Wir haben eine absolute Notwendigkeit zu handeln und dürfen nicht wegdiskutieren, dass die Maßnahmen gegen den Klimawandel bestimmte Bereiche der Gesellschaft unterschiedlich belasten werden. Da braucht es Transparenz. Man darf aber nicht in die Individualisierungsfalle tappen und nur darauf achten, was der oder die Einzelne mit ihrem spezifischen Konsum und Lebensverhalten beiträgt. Bei Themen wie dem Auto wird gerne vergessen, dass Privatpersonen sich die Art und Weise der Mobilität nicht ausdenken. Im Dorf hat das Auto eine andere Notwendigkeit als in einer Stadt mit öffentlichem Nahverkehr. Es wäre ungerecht, diese Dinge Individuen in so unterschiedlichen Welten zu überlassen und zu erwarten, das löst es jetzt.

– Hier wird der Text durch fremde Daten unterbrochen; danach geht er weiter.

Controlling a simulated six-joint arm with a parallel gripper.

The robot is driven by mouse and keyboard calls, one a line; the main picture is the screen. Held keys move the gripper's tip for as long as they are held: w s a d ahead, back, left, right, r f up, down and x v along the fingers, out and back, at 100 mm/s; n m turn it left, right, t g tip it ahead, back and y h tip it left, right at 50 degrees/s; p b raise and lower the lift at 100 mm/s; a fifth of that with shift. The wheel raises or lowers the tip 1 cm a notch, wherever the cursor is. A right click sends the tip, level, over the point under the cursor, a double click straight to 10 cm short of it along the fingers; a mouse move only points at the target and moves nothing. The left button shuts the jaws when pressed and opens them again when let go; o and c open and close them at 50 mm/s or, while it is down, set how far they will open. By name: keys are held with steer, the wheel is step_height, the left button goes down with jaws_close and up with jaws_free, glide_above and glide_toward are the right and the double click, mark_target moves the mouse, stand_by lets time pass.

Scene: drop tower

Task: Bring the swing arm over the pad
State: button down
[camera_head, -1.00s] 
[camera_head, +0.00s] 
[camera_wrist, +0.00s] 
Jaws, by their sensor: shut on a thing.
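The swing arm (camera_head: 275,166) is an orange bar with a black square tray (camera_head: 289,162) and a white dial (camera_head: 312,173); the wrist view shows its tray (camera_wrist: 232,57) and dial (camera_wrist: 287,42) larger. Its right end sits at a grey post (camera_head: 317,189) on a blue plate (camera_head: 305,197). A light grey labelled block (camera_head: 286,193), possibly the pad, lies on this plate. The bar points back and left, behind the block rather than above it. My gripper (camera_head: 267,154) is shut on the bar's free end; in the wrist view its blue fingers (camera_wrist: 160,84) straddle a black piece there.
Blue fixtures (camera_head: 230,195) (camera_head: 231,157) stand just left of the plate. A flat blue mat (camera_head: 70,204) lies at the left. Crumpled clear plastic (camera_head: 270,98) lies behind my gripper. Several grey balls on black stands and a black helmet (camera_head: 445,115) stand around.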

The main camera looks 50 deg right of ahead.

Trotzdem müssen beim Klimaschutz und der Energiewende einzelne Menschen mitziehen. Wie stellt man das an?

Ohne Individualisierungsfalle, aber wir sprechen gleichzeitig dennoch von einer moralischen Mitwirkungspflicht.

Das klingt nach dem bekannten "moralischen Zeigefinger".

Dafür haben wir im Ethikrat auf den Deckel bekommen, aber in der Tat sagen wir das klar: Viel Verantwortung liegt bei Politik und Akteuren wie Unternehmen, aber eben auch beim Einzelnen. Man sollte alles gleichzeitig in den Blick nehmen und eben nicht alles auf den Einzelnen werfen: Es frustriert ja, wenn man Verantwortung übernehmen möchte, aber aufgrund irgendwelcher Widerstände nicht kann. Weniger Fleisch zu essen, ist auch eine finanzielle Frage. Deswegen wäre es schön, den Druck dort zu erhöhen, wo diese Hürden bestehen: Die Politik muss Rahmenbedingungen schaffen. Branchen wie der Bau oder die Landwirtschaft haben große Potenziale, um klimafreundlicher zu produzieren. Es gibt Unternehmen, die das bereits machen. Wir sollten als Gesellschaft nicht nur über Verbote und Verluste des Einzelnen sprechen, sondern brauchen positive Visionen und Ideen von einem guten Leben. Davon hört man zu wenig.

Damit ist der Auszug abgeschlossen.